Hüner de yetmez. Onun yüz katı kadar da ter lâzım. Hazret-i Mevlânâ’nın dediği gibi bu, çileli ve kan terletici bir yol. Kimbilir, bu sebepten dolayı, güzel ve mükemmel olanı yapmanın zorluğunda sultan olamayanlar, yıkmanın kolaylığında köle oluyorlar. Tabi onların ışıkları da, kendileri gibi saman alevi. Ortaya çıkan bünyeleri; tatbikatta köksüz ve öksüz… Edebiyat ve şiir anlayışlarında doğumları gündelik, yaşayışları günlük…

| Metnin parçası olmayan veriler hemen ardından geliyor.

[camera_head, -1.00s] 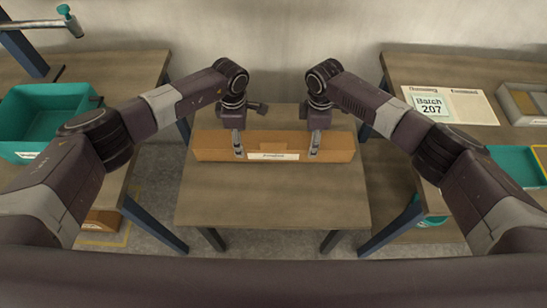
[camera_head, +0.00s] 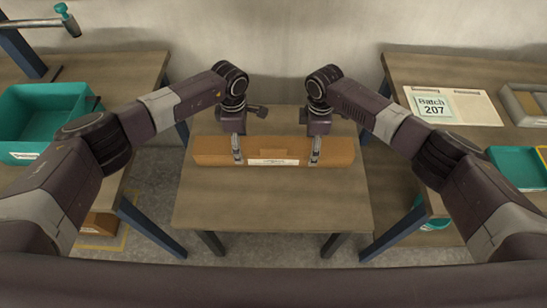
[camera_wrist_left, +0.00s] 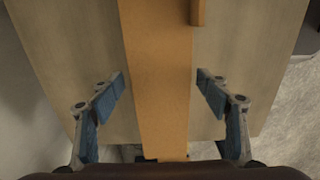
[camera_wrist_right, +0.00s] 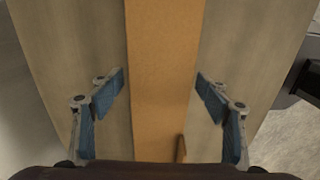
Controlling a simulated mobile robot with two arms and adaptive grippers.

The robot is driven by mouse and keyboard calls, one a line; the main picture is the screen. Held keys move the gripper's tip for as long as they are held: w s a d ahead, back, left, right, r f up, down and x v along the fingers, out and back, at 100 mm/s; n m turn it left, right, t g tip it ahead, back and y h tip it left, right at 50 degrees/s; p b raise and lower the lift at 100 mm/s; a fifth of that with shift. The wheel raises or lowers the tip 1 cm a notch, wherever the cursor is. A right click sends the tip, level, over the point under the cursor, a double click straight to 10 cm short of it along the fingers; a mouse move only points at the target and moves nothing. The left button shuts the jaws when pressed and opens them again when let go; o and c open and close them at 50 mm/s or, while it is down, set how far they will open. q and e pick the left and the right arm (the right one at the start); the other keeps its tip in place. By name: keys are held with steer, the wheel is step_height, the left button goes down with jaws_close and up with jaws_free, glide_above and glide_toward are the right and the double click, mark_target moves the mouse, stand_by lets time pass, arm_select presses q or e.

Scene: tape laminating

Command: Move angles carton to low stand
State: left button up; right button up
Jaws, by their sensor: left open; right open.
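The angles carton (camera_head: 212,152) is a long orange-brown box with a white label on its front. It lies lengthwise across the low stand (camera_head: 270,200), a small wooden-topped table in the middle of the head view. My left gripper (camera_head: 238,158) is open over the carton's left part. In the left wrist view, its blue-padded fingers (camera_wrist_left: 158,97) stand apart on either side of the carton (camera_wrist_left: 158,60), with gaps. My right gripper (camera_head: 315,158) is open over the carton's right part. In the right wrist view its fingers (camera_wrist_right: 160,97) also stand clear of the carton (camera_wrist_right: 163,60).
A left table holds a teal bin (camera_head: 40,120). A right table holds a sheet with a "Batch 207" card (camera_head: 432,106), a grey tray (camera_head: 525,105) and a teal tray (camera_head: 518,165). A wall stands behind. The stand's front half is clear.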

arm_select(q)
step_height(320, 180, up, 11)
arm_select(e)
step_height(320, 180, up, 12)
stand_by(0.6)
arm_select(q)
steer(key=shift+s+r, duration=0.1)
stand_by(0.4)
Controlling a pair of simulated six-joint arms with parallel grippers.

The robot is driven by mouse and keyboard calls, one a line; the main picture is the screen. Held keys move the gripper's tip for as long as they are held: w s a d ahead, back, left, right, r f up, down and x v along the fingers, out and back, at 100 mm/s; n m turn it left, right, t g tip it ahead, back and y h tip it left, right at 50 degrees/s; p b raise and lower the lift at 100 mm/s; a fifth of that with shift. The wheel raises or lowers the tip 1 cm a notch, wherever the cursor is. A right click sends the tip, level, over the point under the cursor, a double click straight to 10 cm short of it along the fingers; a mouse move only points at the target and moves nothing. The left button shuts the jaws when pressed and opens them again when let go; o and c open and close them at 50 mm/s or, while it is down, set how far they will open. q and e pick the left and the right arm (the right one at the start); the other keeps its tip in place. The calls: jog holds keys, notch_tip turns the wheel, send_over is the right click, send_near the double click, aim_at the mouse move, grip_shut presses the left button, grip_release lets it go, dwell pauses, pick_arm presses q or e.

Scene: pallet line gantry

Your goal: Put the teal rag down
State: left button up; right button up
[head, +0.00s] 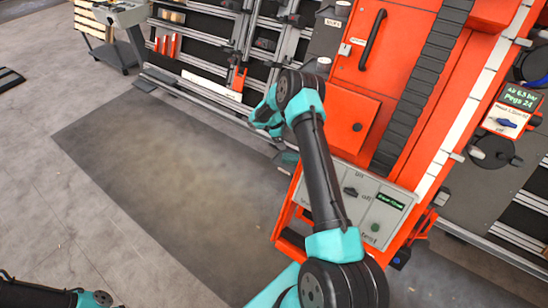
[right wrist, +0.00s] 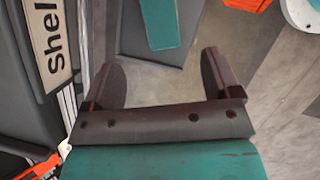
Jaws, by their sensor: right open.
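A flat teal piece, which looks like the teal rag (right wrist: 165,22), lies on a dark grey surface (right wrist: 158,58) at the top of the right wrist view, cut off by the frame's edge. A small dull teal patch (head: 287,157) below my right gripper in the head view may be the same rag. My right gripper (right wrist: 158,66) is open, with nothing between its two dark fingers. The rag lies beyond the fingertips, apart from them. In the head view the right gripper (head: 272,127) is small and its fingers are hard to make out. My left gripper is out of view.
An orange machine (head: 345,110) with a grey control panel (head: 365,205) stands right of my right arm. A rack with rails and tools (head: 215,50) runs along the back. A label reading "Shel" (right wrist: 50,38) is close at left. Open floor (head: 150,170) lies left.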

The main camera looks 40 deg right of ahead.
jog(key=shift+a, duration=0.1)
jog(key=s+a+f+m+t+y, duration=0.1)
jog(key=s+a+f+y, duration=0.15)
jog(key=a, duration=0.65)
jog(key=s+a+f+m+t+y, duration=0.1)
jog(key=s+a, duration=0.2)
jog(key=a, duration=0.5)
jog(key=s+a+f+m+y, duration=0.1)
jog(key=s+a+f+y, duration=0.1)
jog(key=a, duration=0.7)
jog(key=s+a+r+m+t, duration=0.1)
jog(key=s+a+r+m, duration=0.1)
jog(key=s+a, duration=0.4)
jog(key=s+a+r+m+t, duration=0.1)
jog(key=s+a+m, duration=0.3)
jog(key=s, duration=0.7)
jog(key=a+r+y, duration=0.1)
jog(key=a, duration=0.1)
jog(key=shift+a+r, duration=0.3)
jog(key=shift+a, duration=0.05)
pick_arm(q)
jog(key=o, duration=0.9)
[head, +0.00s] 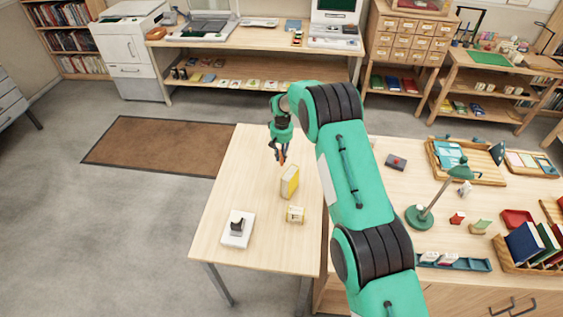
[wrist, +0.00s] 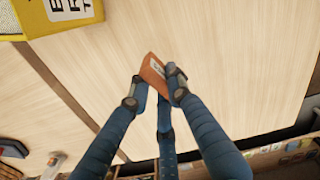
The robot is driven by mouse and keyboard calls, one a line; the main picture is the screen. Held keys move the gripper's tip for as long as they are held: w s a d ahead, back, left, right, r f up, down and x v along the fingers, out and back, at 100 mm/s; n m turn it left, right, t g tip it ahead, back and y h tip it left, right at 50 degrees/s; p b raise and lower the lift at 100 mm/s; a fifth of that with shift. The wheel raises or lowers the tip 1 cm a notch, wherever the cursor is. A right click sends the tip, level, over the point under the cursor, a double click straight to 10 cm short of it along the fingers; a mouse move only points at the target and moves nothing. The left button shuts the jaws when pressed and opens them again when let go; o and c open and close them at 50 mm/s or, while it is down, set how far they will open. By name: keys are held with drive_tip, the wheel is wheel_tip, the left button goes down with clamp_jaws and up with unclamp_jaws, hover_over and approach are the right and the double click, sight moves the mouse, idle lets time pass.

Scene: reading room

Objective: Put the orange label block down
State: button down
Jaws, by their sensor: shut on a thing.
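The orange label block (wrist: 152,72) is between the fingertips of my gripper (wrist: 155,88) in the wrist view, tilted, with a white label on one face. My gripper (head: 281,153) is shut on it. In the head view the block (head: 282,159) is a small orange spot, largely hidden by the fingers. It is over the far part of the pale wooden table (head: 225,190). I cannot tell whether it touches the tabletop.
A yellow box with a lettered white label (head: 290,182) stands nearer on the table; it also shows in the wrist view (wrist: 38,22). A small cream-and-yellow block (head: 295,214) and a white stand with a dark object (head: 238,229) are nearer still. The table's left side is clear.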

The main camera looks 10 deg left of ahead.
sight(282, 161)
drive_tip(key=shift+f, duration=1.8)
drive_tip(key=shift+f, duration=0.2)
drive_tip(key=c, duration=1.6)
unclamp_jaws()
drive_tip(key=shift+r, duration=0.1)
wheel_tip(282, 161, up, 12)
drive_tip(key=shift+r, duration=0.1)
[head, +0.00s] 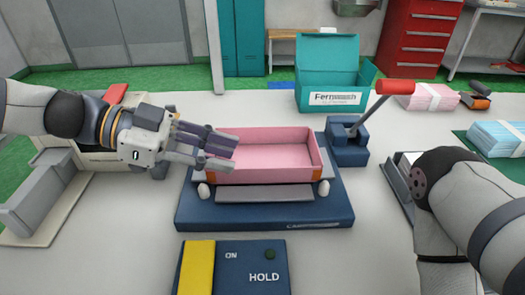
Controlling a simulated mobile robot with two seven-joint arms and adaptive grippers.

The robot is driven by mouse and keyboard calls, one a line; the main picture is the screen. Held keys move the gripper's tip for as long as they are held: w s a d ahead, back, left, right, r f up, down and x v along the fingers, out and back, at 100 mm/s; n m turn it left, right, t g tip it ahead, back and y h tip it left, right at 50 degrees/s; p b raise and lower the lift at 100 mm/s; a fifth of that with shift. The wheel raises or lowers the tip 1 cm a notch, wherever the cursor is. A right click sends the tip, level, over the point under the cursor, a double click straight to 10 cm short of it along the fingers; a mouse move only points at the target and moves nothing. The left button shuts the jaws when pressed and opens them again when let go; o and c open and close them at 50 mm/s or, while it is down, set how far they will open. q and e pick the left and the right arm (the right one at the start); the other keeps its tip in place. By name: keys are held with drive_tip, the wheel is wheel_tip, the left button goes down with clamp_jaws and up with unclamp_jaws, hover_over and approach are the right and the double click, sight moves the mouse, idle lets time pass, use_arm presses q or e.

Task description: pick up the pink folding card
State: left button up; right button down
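A pink open tray-shaped card (270,174) with raised walls sits in a dark blue forming fixture (265,217) at the middle of the table. My left gripper (227,153) reaches in from the left, over the left end of the pink tray. Its two fingers look apart, with nothing visible between them. Whether it touches the tray wall is unclear. My right arm is at the right; its gripper is out of view.
A lever with a red handle (395,87) stands right of the fixture. A panel marked ON and HOLD (236,268) is in front. A teal open box (333,75) stands behind. Blue sheets (497,138) lie at the right. A grey machine (45,195) stands at the left.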

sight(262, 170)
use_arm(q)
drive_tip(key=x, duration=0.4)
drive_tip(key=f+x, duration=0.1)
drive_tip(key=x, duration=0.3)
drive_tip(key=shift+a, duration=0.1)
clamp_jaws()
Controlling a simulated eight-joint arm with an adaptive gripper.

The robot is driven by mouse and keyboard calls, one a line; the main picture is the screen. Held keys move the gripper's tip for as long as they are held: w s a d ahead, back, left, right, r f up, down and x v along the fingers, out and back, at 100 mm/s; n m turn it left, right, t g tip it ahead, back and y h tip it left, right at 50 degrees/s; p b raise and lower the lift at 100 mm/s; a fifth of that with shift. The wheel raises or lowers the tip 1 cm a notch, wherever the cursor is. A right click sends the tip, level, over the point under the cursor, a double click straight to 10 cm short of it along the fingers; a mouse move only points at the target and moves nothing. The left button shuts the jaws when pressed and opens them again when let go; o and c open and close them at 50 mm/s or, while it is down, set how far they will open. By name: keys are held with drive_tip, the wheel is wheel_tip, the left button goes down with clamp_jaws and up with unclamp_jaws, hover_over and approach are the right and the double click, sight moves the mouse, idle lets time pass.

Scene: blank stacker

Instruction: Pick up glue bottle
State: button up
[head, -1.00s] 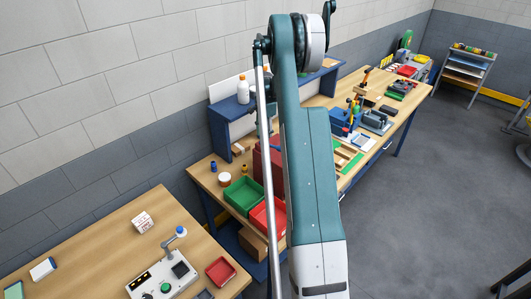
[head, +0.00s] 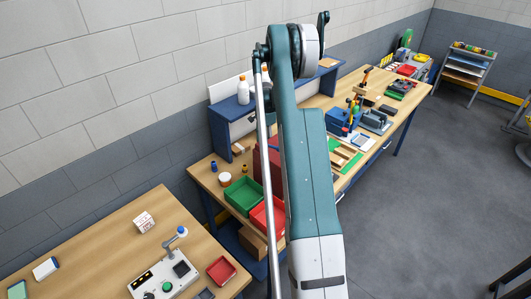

Bu fânîlik, yüksek şiire, usta ve üstat şâirimiz Bekir Sıtkı Erdoğan’ın ifadesiyle “şiir sultan”a uymaz! Şiir sultan, Yûnus ve Fuzûlî meşrep ister.

Maalesef zamanla bu iki dev şahsiyetin dağarcığındaki pek çok güzelim kelimeyi öldürdüler. Fakat o iki âbide hâlâ yaşıyor. Şiirleri de, bugün herkesçe anlaşılmayan kelimelerine rağmen dipdiri. Niçin? Bunun cevabı, Yûnusların ve Fuzûlîlerin güçlü kökünden ve toprağından dün yeşeren, bugün yeşermekte olan ve yarın da yeşerecek filiz ve tomurcukların güzellik köklerinde gizlidir. Yüzakı bahçesi de işte bu sırra hizmet için târihî köklere yönelen bir bâğ-ı İrem namzedidir. Zîrâ:

Yaprak ve dallar; her zaman, kopma ve kırılma, kuruma ve kesilme gibi ihtimaller dolayısıyla kalıcı değildirler. Her an rastgele bir rüzgâr onları darmadağın edebilir. Ancak sadece güçlü kökler, başkadır. Onlar, gövdesini bile kesseniz, yine gür filizlerle muhkem bir doğuş ve gelişme kaydeder; hattâ bir değil birkaç gövde birden de büyütebilir.

Merhum Âkif’in söyleyişiyle:

İki üç balta ayırmaz bizi mâzîmizden,
Ağacın kökleri mâdem ki derindir cidden,
Dalı kopmuş, ne olur? Gövdesi gitmiş, ne yazar?